As it is, the two roads that connect Ladakh to the rest of the country -- Srinagar-Leh and Manali-Leh-- are open for only about six months a year. As winter approaches, high altitude passes become snow-bound, closing the roads.

Days after the IAF's decision, the Army has decided to operationalise night landing facilities at the Leh airport so that stocking operations by IAF's heavy and medium lift transport aircraft takes places day and night.

The inadequacy of infrastructure in the remote border areas of Ladakh and Sikkim has once again prompted the Indian Army to press for alternate roads between the plains of North Bengal and the China border in Sikkim. So far the Indian Army has depended on the single-lane North Sikkim highway its deployment.

The Army has revived the proposal to immediately have an alternate highway running west of the Teesta river to sustain logistics for its two mountain brigades stationed on the border with China in North Sikkim.

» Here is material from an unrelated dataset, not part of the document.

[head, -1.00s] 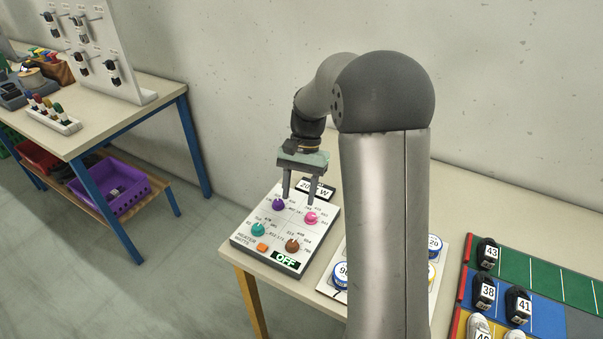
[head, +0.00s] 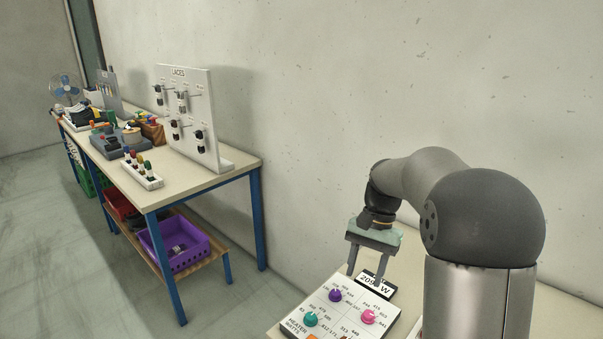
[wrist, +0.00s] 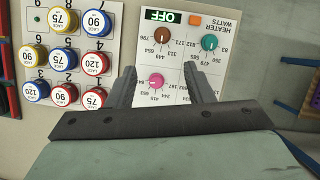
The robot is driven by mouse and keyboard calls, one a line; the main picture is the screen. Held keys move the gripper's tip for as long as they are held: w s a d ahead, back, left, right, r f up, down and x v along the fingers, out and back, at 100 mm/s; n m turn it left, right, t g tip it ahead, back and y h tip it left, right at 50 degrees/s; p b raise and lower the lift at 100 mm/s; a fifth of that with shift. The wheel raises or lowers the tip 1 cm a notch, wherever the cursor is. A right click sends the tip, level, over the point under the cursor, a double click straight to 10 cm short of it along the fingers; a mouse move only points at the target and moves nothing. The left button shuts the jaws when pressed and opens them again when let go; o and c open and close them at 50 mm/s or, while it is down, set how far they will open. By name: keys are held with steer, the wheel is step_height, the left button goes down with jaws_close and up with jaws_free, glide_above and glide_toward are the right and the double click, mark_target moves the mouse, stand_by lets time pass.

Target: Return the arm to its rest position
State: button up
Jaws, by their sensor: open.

Meanwhile, the high-level China Study Group has been asked by the Prime Minister's Office to review and re-prioritise projects along the high Himalayas. A comprehensive border roads development programme that envisages the construction of 75 important roads in the border areas stretching from Arunachal Pradesh to Ladakh is being accelerated.

In Arunachal Pradesh, the IAF is upgrading and modernising seven crucial advance landing grounds to allow operations of bigger transport aircraft that can quickly insert and ferry additional troops at the far-flung border posts along the sensitive China border.

Military leaders are hoping that for once these plans will be implemented with alacrity in order to strengthen India's defences all along the disputed Sino-Indian boundary.